On a lovely morning this past April, Dylan Shapiro and I were trying to move some trees that were destined for the hillside above Reeves-Reed Arboretum's fabled Primrose Path. I had rented a miniature walk-behind tractor called a Dingo, and after we loaded the first Avondale cercis onto the bucket, I realized that the Dingo was seriously overmatched. The tree and its substantial rootball weighed at least 300 pounds, probably more, and the Dingo teetered precariously as we crossed the root-ridden lawn. While going over a particularly obtrusive root, the Dingo bucked so wildly that I slipped and slid underneath it. As I fell, I pulled back on the control, and the Dingo backed up over my right foot. Dylan's quick responses saved the situation from getting worse, and remarkably, though my foot and ankle swelled to immense proportions and later displayed some psychedelic coloration, no bones were broken. A few months later, and the whole thing is just an unpleasant memory, accompanied by a few twinges every now and then. (My sister had been in a terrible accident a year and a half earlier, being literally run over by a Bobcat. Our family is now treating construction machinery named after animals with a great deal of suspicion.)

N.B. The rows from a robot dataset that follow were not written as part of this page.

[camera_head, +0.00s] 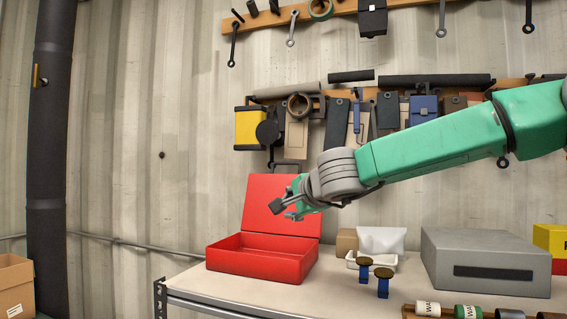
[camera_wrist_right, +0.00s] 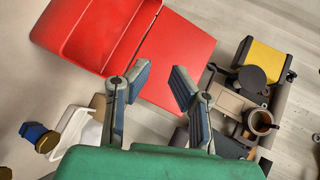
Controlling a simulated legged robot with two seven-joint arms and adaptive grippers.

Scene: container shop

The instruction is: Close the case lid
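The red case (camera_head: 262,258) stands on the workbench with its lid (camera_head: 268,205) raised at the back. The case looks empty where I can see into it. My right gripper (camera_head: 281,211) hangs in front of the raised lid, above the right part of the case. In the right wrist view its two fingers (camera_wrist_right: 158,82) are apart with nothing between them. The lid (camera_wrist_right: 178,60) shows behind the fingertips there, and the open case (camera_wrist_right: 92,35) lies at the upper left. I cannot tell whether the fingers touch the lid. My left gripper is not in view.
Right of the case are a white bin (camera_head: 381,241), blue brass-topped objects (camera_head: 383,285) and a grey box (camera_head: 485,262). Tools hang on the wall rail (camera_head: 520,83) behind. The bench top (camera_head: 330,296) is clear in front of the case.

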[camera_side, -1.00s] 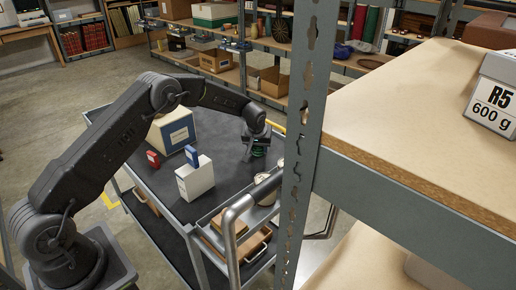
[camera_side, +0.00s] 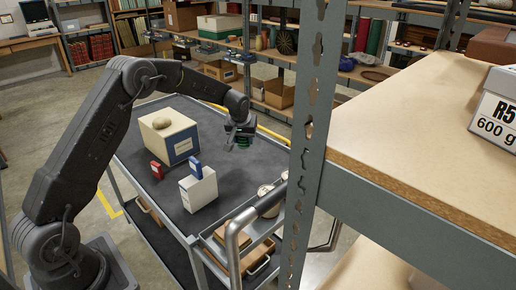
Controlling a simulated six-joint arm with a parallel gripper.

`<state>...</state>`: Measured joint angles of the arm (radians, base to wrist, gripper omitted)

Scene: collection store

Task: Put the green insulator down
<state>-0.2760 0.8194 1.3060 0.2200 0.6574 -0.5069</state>
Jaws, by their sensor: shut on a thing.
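My gripper (camera_side: 240,132) is shut on the green insulator (camera_side: 243,143), above the far right part of the cart's dark top (camera_side: 225,160). Only a small part of the insulator shows below the dark jaws. I cannot tell from this view whether it touches the cart top. My arm reaches in from the left, over the cream box.
A steel shelf post (camera_side: 308,120) stands close on the right.

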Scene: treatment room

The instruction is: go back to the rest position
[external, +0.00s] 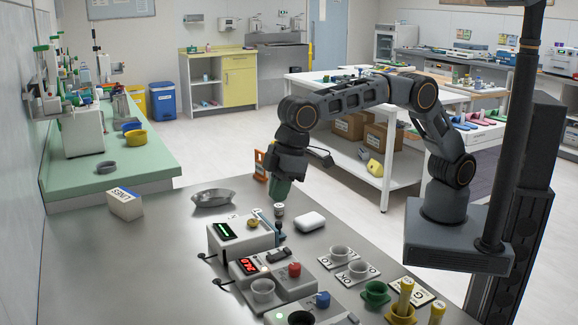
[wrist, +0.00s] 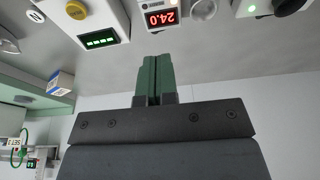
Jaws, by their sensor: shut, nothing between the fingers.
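My gripper (external: 279,199) hangs from the arm over the metal bench, above the back edge of a white device with a green display (external: 225,229). Its green fingers also show in the wrist view (wrist: 155,62), pressed together with nothing between them. The arm is arched from its base at the right and reaches left, its end pointing down. A small dark and white upright item (external: 279,214) is just below the fingertips in the external view; I cannot tell whether they touch.
A white rounded item (external: 310,221) lies right of the gripper.

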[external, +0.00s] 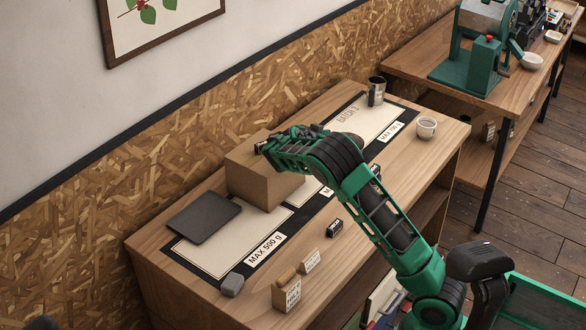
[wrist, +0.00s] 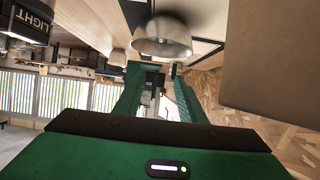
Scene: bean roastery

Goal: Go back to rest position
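My gripper (external: 275,147) is at the end of my bent green arm, above the worktable, and overlaps the top of a brown cardboard box (external: 258,183) in the external view. In the wrist view my two green fingers (wrist: 155,75) stand apart with a gap and nothing held between them. The box (wrist: 275,60) fills the upper right of the wrist view, close beside the fingers. I cannot tell whether they touch it. The box stands on the table (external: 150,243), partly hidden by my gripper and arm.
A second table (external: 420,65) with a green machine (external: 468,67) stands behind. The wall runs along the table's back.

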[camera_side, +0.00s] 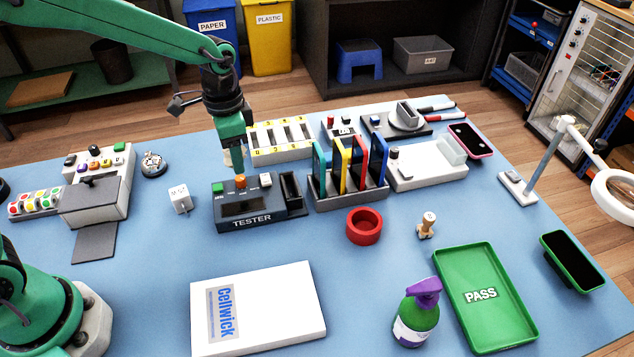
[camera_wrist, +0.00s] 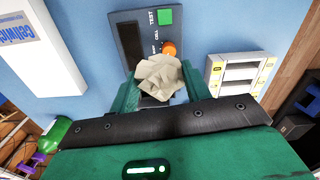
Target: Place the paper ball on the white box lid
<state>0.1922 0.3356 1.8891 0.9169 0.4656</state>
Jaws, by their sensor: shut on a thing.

The next day, using a more capable piece of equipment, we carefully moved the trees into position, sliding them into the holes that Dylan had precisely cut earlier in the week. All went well until we got to the weeping, mottled-leafed kousa dogwood, a lovely and unusual tree intended to provide the anchor for the southern end of the border. I tipped the bucket carefully, but not carefully enough – the tree toppled out, and several of the main branches were broken.

Unwilling to sacrifice the tree's major branches, I ran to our workshop, fashioned a few crude cauls out of pine, grabbed a few C-clamps, and returned to the scene of the tragedy. Our weeping kousa has been disfigured ever since by these improvised splints. The good news is, they worked, as the accompanying photo of healthy scar tissue clearly shows. Next year, those ugly C-clamps can come off, and aside from those lumps of scar tissue, our mottled-leaf weeping kousa should be as beautiful as ever.

Injury and healing. It's a pattern that weaves into our lives and into our gardens. The trick is not to focus on the damage – focus instead on the recovery.